Il Sire, le gemelline, il ragioniere che consegna le buste, il Giullare e la casa delle bambole, versione fiabesca del residence delle Olgettine: “All’epoca era folle pensare a ragazzine piazzate in appartamenti tutti uguali, che rompono le scatole al Sire, che poi è il presidente del Consiglio, anche solo se salta la luce o se si rompe il tubo dell’acqua”. Ma nell’ultimo musical che ha in cantiere la regista Roberta Torre, La caduta dell’impero, i protagonisti delle serate di Arcore ci sono tutti. E il racconto è così accurato che sembra attinto dalle prime pagine dei quotidiani: “Invece l’idea è nata tre anni fa, quando cominciavano a emergere i primissimi dettagli del bunga bunga. La cosa assurda è che alla fine quasi tutto quello che mi ero inventata è successo davvero”.

Il film è la fotocopia delle cronache italiane. Torre la veggente?
All’epoca l’idea era innovativa e anche un po’ improbabile, oggi sembra che ci siamo limitati a fantasticare sulle follie di Berlusconi. Il fatto è che l’uomo supera i limiti del grottesco, mette noi artisti in grossa difficoltà.

Vince lui.
Per stargli dietro servirebbe un instant movie, un progetto quotidiano.

Vi ruba proprio il lavoro: secondo la sentenza è il “regista del bunga bunga”.
Ma se rimetto le mani al musical e l’aggiorno, chissà cos’altro posso prevedere.

Com’è nata l’idea?
È venuta da me Patrizia D’Addario, che voleva trasformare in film il suo libro.

Nella sceneggiatura, il suo personaggio si chiama Raffaella.
E sarà proprio Patrizia a interpretare se stessa. È perfetta: mi ha raccontato che il suo sogno è sempre stato di fare la prestigiatrice. Allora ho avuto questa visione: lei, maga, che mette Berlusconi in una scatola e lo taglia in due.

Effettivamente profetico.
Bè, sì. Lei e le altre donne l’hanno triturato. Pensi alla moglie, alle giudici che l’hanno condannato: l’hanno fagocitato, masticato. Si chiama nemesi.

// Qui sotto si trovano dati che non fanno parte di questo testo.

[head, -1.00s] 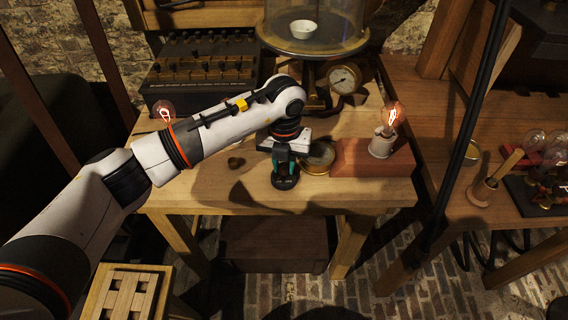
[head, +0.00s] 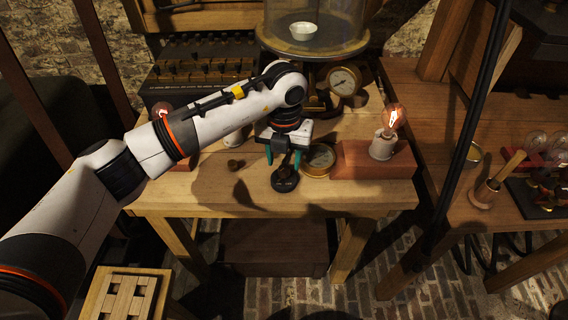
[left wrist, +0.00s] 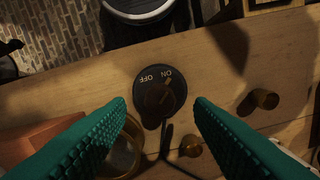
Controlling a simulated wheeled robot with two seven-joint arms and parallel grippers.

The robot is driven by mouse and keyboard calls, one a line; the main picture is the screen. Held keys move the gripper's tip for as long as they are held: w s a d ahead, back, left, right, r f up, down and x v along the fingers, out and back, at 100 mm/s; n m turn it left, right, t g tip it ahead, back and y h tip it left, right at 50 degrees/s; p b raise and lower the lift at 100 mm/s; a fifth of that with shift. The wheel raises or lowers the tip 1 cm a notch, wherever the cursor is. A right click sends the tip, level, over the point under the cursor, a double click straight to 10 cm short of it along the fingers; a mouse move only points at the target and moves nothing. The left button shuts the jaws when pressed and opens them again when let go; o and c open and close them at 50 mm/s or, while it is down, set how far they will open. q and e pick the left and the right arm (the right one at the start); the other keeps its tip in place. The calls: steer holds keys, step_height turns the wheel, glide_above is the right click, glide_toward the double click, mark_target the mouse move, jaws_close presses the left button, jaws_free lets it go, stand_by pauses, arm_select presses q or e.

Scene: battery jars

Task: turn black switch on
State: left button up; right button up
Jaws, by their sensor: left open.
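The black switch (head: 285,181) is a round dial on the front part of the wooden table. In the left wrist view the switch (left wrist: 151,82) shows the words ON and OFF near its rim and a raised dark knob (left wrist: 160,102) in its middle. Which word the knob points at is hard to tell. My left gripper (head: 283,160) is right above the switch. Its green fingers (left wrist: 160,108) are apart, one on each side of the knob, with nothing visibly held. My right gripper is not in view.
A glowing bulb (head: 393,117) stands on a red-brown block (head: 350,160) to the right. A round brass-rimmed item (head: 319,160) sits close beside the switch. A small knob (head: 235,166) is to the left. A gauge (head: 343,80) and glass jar (head: 318,25) are behind.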

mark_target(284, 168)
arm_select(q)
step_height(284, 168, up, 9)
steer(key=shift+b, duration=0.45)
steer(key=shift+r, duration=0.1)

Il film si apre con l’immagine di tre ippopotami che accolgono donnine nude in una piscina fumante. È finita l’epoca del Caimano?
Io credo che Silvio Berlusconi sia sempre stato un po’ ippopotamo, con le donne. Uno che si avvicina alle fanciulle sbuffando dalle narici, le accarezza e poi le spinge con il muso.

L’attore che più gli somiglia?
Joe Pesci. Un omino che, di tanto in tanto, si cambia la maschera. Che si leva le rughe con le dita quando è di buon umore.

L’altra grande burattinaia è Miss Gienès.
Francesismo per igienista, dentale o mentale che sia. Nicole Minetti è sempre molto indaffarata.

Lei parla anche di una certa regola della triglia: prima la madre, poi la figlia.
Era il modo perfetto per introdurre il personaggio di Noemi Letizia. All’epoca si vociferava di un flirt tra il Cavaliere e la mamma della ragazzina di Casoria. È vero, è una battutaccia: ma Berlusconi sarebbe stato il primo a farla.

Poi c’è la zia Ambrogina: una sorta di badante che porta Silvio a passeggio, gli dà i bacetti e si preoccupa quando il Sire ignora le crisi di governo. È Gianni Letta?
In realtà il Cavaliere ha una zia per davvero, e gli è pure molto affezionato. Ma l’idea di Letta è altrettanto valida. D’altronde tutto è possibile, nel magico mondo di Silvio.